▶ Dataset extract:
+++
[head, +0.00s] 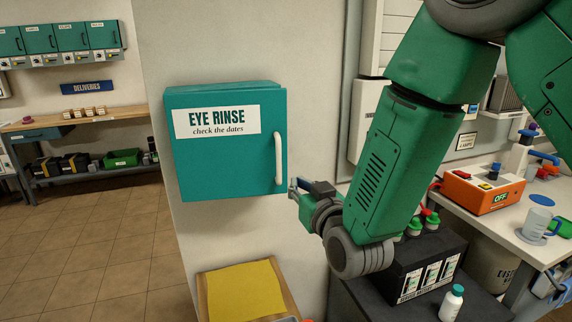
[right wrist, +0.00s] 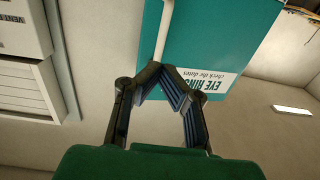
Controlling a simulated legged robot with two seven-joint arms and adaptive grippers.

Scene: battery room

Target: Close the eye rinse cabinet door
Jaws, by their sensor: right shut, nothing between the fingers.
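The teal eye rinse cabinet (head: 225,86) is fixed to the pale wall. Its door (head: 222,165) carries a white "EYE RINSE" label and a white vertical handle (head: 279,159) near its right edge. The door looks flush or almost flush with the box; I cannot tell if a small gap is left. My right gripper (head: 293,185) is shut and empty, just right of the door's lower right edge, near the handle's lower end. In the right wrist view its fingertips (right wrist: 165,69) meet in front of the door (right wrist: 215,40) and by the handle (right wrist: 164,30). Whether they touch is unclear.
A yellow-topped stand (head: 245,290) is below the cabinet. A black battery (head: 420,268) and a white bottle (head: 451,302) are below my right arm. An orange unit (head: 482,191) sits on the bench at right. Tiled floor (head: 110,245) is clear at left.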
+++
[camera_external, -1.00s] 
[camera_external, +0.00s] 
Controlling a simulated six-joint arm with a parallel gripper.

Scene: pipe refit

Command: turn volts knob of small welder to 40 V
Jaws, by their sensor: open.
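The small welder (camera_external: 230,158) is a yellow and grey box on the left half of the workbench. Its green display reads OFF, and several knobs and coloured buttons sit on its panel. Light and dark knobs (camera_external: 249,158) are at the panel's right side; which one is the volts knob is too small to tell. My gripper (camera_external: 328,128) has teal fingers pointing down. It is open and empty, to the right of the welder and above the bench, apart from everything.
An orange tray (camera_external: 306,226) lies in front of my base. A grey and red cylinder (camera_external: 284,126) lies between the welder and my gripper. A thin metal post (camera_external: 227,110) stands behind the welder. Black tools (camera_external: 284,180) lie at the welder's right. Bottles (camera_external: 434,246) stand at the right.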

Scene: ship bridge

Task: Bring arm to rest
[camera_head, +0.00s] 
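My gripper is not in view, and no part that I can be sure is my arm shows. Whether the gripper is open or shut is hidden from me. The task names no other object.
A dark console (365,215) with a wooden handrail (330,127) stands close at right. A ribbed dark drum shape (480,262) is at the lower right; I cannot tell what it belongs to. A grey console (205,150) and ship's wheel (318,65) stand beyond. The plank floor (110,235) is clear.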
+++
Give again the lines from "[head, +0.00s]" to "Target: Close the eye rinse cabinet door" exactly, both of those lines included, and do not include any pictures.

[head, +0.00s] 
[right wrist, +0.00s] 
Controlling a simulated legged robot with two seven-joint arms and adaptive grippers.

Scene: battery room

Target: Close the eye rinse cabinet door

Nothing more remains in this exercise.